Rule 55.03(c) grants the trial court authority to impose sanctions, but specifically requires “notice and a reasonable opportunity to respond.” Rule 55.03(c)(1)(B) articulates the trial court’s authority to initiate sanctions for a frivolous action on its own motion. It states:
*814 On Court’s Initiative. On its own initiative the court may enter an order describing the specific conduct that appears to violate Rule 55.03(b) and directing a lawyer, law firm or party to withdraw or correct the questioned claim, defense, request, demand, objection, contention or argument or to show cause why it has not violated the rule with respect thereto.
The rule contemplates that if the court is to impose sanctions it must necessarily enter an order specifically identifying the questionable conduct or pleading and directing the attorney or party to withdraw the matter or, alternatively, explain why Rule 55.03(b) concerning frivolous matters is not violated. The rule requires notice with sufficient specificity to adequately inform the parties of the conduct or pleading with which the court is concerned.
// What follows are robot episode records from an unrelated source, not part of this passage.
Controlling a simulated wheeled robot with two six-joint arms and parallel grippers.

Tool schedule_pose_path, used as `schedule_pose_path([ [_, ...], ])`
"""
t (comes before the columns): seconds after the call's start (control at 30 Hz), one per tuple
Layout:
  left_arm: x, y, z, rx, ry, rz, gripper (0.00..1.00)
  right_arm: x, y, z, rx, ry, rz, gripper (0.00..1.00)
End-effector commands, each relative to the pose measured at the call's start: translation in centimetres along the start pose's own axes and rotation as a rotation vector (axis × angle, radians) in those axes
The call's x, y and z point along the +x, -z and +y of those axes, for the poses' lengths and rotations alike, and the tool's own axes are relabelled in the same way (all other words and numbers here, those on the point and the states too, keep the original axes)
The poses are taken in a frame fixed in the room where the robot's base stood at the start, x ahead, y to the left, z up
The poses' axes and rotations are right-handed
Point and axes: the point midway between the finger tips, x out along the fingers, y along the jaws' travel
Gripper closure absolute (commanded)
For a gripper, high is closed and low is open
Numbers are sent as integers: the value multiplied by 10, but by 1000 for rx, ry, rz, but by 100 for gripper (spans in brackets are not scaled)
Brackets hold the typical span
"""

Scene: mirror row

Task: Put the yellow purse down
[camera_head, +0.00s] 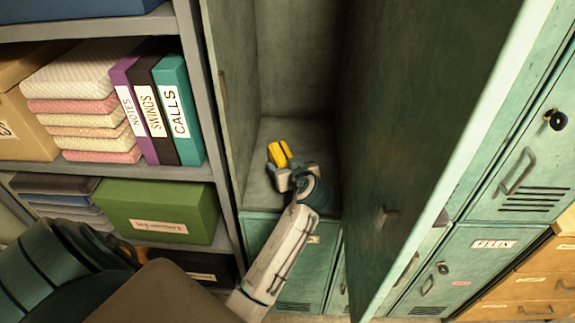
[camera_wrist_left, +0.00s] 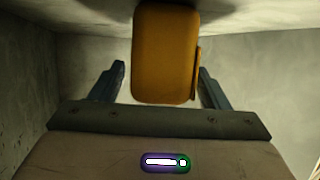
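The yellow purse (camera_head: 278,153) is inside the open locker compartment (camera_head: 262,192), low down near its floor. I cannot tell for certain whether it touches the floor. My left gripper (camera_head: 289,172) reaches into the compartment right at the purse. In the left wrist view the purse (camera_wrist_left: 164,55) is between and beyond the two fingers of the left gripper (camera_wrist_left: 160,72). A clear gap shows on its left side and a thin one on its right, so the fingers are open. My right gripper is not in view.
The open locker door (camera_head: 415,130) stands close to the right of my left arm. A shelf with binders (camera_head: 172,108), folded cloths (camera_head: 85,105) and a green box (camera_head: 160,208) is on the left. Closed lockers (camera_head: 465,262) and drawers (camera_head: 530,285) are at the right.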

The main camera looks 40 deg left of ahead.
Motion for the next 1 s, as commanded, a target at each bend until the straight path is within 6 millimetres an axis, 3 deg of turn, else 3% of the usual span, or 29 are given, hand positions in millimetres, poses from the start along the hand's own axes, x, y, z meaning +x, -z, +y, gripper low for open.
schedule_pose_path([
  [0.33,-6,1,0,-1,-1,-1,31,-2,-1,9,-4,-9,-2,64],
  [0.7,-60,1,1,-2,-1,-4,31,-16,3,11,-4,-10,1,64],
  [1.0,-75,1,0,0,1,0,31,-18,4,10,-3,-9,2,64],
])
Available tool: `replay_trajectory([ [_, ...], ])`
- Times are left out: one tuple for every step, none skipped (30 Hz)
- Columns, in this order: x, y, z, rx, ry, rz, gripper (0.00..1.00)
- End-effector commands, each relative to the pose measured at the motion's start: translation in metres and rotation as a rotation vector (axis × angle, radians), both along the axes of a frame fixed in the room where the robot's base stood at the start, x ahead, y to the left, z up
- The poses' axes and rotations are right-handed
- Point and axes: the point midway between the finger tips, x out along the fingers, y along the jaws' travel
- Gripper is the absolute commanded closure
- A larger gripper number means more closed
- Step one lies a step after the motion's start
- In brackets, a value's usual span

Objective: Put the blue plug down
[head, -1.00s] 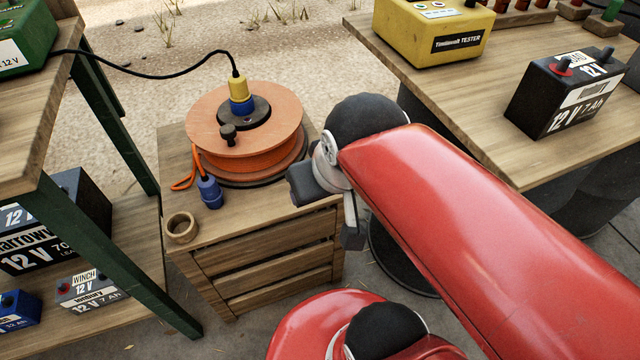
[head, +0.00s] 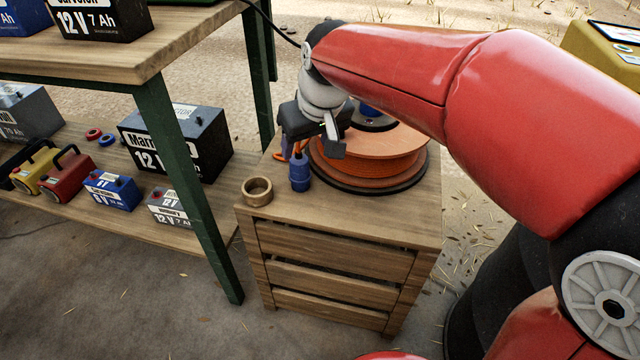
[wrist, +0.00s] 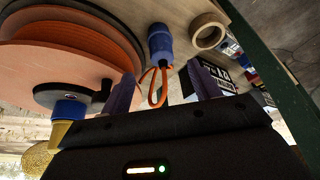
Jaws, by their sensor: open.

The court is given the authority to control frivolous actions on its own motion, but when those occasions arise, it must inform the appropriate parties of its intentions beforehand.
Mr. Charley argues that he received no notice. Ms. Fant remains silent and takes no position. Our review of the legal file and transcript discovers no show cause order or notice to Mr. Charley or his attorney. Therefore, we hold that the imposition of sanctions was error because of the trial court’s failure to provide notice. Our decision should not be understood to condone Mr. Charley’s cause of action as our inquiry into the propriety of the fine ends before a ruling on the merits is reached.
The trial court’s judgment sustaining the defendant’s motion to dismiss is affirmed, and its order assessing the fine against the attorney and Mr. Charley is reversed.
All concur.
. See Whitley v. Whitley, 778 S.W.2d 233, 239 (Mo.App.1989), in which this court held that an ex-husband's maintenance obligations ceased as a result of his ex-wife's common law marriage in the state of Texas.